16. A data processor as claimed in claim 13, in which the data processor includes within the further data object at least one indication of an item of data structure and data content to be modified in the at least one template.

17. A data processor as claimed in claim 14, in which the data processor includes within the further data object at least one indication of an item of data structure having data content to be added to one of the templates, and the data content identifies at least one more of the templates.

18. A data processor as claimed in claim 13, in which the data processor includes within the further data object respective differences, wherein each respective difference identifies a data item within a template, the respective difference being applied to the data item.

19. A data processor as claimed in claim 18, in which an item of data structure within one of the at least one template is associated with an identifier which is unique within that template, and the data processor includes within the further data object respective differences, wherein each respective difference identifies the identifier of the item to which the respective difference is to be applied.

20. A data processor as claimed in claim 13, in which each of the at least one template includes a unique identification, and the data processor includes within the further data object the unique identification of the at least one template to which the respective differences are to be applied.
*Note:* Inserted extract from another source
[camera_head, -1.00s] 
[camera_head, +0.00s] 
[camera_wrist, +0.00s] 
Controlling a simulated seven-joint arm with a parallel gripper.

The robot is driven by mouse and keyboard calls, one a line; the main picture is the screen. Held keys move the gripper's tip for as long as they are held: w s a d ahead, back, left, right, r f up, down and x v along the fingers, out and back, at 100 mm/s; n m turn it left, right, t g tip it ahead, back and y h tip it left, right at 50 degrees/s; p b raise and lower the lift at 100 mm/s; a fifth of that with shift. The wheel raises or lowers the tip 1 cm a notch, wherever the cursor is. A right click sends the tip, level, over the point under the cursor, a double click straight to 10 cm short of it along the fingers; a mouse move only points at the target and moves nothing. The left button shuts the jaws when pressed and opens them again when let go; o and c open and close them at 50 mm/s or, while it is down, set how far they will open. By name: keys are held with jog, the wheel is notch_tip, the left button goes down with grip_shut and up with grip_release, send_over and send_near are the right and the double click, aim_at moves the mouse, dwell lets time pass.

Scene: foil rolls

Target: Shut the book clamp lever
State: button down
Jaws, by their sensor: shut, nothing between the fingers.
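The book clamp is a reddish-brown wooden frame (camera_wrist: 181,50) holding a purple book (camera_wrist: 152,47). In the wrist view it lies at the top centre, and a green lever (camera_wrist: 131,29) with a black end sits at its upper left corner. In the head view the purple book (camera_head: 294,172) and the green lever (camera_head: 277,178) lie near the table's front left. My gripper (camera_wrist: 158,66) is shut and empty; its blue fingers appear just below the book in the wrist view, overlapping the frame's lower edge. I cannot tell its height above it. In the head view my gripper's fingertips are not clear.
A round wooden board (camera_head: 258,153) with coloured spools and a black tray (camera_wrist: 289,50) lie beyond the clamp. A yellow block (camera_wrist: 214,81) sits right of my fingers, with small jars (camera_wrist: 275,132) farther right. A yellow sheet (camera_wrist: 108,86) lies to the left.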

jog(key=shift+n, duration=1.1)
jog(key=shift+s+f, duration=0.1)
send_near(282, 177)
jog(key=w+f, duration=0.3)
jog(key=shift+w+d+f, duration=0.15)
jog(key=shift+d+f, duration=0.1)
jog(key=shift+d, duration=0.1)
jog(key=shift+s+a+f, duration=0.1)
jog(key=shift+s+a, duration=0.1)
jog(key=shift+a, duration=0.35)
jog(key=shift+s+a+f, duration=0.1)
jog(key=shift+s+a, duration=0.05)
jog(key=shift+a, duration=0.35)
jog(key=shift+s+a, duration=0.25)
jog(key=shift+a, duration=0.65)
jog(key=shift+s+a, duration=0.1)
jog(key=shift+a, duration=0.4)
21. A data processor as claimed in claim 14, in which the data processor forms the further data object with a plurality of sub-sections arranged in a hierarchical fashion, each sub-section containing respective differences to be applied to one of the templates and an identification of that template.

22. A data processor as claimed in claim 13, further arranged to send the compressed data object to at least one recipient.

23. A computer program for controlling a programmable data processor to perform the method as claimed in claim 1.

24. A data carrier including the computer program as claimed in claim 23.